Southern Spain is known for its exotic, passionate culture; the Costa del Sol for the sunniest climate in Europe, and Marbella for its glamorous lifestyle under clear blue skies. As a result, the region has become a major destination for golfers, beachgoers and culture vultures – many of whom may not realise that they are just over two hours from some of the best skiing this side of the Alps.
As you lie by the pool or have lunch under the palm trees your first thought would not be of snowy slopes and ski resorts, but the fact is that after a sunny breakfast on the coast you could find yourself on the ski slopes of the mighty Sierra Nevada by afternoon. Though further south than we imagine the snowline to be, the Sierra Nevada’s lofty heights typically allow for five months of skiing, and all the attendant distractions.
A series of mountain ranges
Famous coastal resorts such as Marbella, Sotogrande and Nerja occupy the narrow coastal plain that is sandwiched between the Mediterranean and the first of several mountain ranges. It is this setting that endows Marbella, and many of the other coastal areas with a particularly pleasant climate. Further inland, the successive mountain ranges gain in height as they mark the ascent from coastal plain through escarpment to the famous Spanish Meseta, or plateau.
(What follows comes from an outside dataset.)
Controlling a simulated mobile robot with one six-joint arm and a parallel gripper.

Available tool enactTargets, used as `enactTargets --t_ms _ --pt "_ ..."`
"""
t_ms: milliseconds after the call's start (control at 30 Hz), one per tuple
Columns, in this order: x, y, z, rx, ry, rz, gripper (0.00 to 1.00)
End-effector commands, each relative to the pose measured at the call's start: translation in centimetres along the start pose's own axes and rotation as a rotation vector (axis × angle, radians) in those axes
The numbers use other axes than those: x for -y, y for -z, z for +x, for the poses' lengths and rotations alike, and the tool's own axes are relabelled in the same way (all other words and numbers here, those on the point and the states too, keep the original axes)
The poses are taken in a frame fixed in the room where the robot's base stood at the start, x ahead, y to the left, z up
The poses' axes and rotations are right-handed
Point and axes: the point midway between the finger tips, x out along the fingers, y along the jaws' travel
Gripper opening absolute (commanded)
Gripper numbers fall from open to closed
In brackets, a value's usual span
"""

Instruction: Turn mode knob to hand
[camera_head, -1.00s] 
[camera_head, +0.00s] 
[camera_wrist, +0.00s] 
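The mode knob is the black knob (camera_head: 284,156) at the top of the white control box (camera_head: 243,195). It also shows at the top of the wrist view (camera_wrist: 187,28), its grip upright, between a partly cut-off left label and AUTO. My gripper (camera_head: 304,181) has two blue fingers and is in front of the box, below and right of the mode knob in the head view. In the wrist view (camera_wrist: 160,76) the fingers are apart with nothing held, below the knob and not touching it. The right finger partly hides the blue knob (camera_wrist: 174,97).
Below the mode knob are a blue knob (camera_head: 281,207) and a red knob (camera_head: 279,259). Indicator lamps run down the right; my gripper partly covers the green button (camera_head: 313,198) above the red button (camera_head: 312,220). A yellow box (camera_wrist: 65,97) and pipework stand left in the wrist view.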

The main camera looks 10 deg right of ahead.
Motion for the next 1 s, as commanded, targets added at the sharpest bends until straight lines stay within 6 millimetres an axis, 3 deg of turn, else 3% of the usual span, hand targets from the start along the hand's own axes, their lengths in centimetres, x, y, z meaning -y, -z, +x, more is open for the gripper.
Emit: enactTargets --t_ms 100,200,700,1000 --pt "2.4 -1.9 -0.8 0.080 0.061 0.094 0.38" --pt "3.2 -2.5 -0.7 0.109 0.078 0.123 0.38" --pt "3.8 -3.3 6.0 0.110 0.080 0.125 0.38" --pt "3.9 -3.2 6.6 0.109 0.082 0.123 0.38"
Characteristically dry and much harsher in character than the coast, the interior plains of Spain bake in the summer heat and lie exposed to the winter’s biting cold. Situated between coast and plains, idyllic valleys and gorges cut green paths through the mountainous mass that combines lush pastures with jagged peaks and ridges. It is within this environment that the Sierra Nevada stands head and shoulders above the rest, reaching peaks of up to 3,500 metres.
The mightiest of Andalucía’s mountain ranges, its northern slopes form the famous backdrop to the city of Granada and its Alhambra palace. Southwards, the Sierra Nevada gazes down upon slopes that lead headlong towards the blue Mediterranean sparkling in the sun. On a clear day it is possible not just to spot stretches of beach, but also across the Straits of Gibraltar to the coast of North Africa. The idea that you could be on the slopes in the morning and lying on the beach by afternoon is therefore a rather unique but viable one.
As one of Spain’s best winter sports destinations, the Sierra Nevada’s ski resorts attract visitors from across the country, and indeed abroad, but it also a wonderful winter attraction for those who live on the coast. Having this facility a little over two hours’ drive away makes it an ideal weekend getaway that many local residents make the most of. From mid-November to early April families take the well-engineered roads up to resorts that are more reminiscent of the Alps than the southern fringe of Europe.
Indeed, the area has 61 kilometres of ski slopes, with 45 pistes and six off-piste routes – and is well facilitated with cable cars and ski lifts. Popular also with snowboarders, the facilities are of a high standard and include ski and snowboarding instruction in a variety of languages, equipment hire and even child day-care centres. The hotels, cafés and shops that have developed around the ski resorts cater to a diverse public that ranges from seriously sporty types to family groups and visitors looking for a little extra in comfort and luxury.
The former will get their thrills from night skiing and the near vertical descent offered by the El Rio slope, while those whose main incentive focuses more on the social side of things will be drawn by an après-ski scene that models itself on the Alpine tradition – with unmistakable touches of Spain.
A popular area with nature lovers in the summer, the Sierra Nevada is a hive of wintry activity during the winter sports season. Much of this will be focused on the resort village of Pradollano, which sports a charming mix of Alpine and Spanish highland architecture. A huge underground car park ensures vehicles are safely – and attractively – tucked out of sight.
Comfort and ambience
Instead of cars the ‘streets’ fill with people on their way to and from the slopes, the sun terraces and the lively cafés and shops. Restaurants and bars combine winter charm with Spanish heart, while many of the hotels offer heated indoor swimming pools and spas. Where the good citizens of Switzerland and Austria are likely to call it a day quite early on the gregarious Spanish will keep things alive until the morning hours, so be prepared for a lively time. Those, however, who come for pure relaxation could do worse than to find a jacuzzi looking out over the mountains towards the Mediterranean beyond – something few ski resorts can boast of.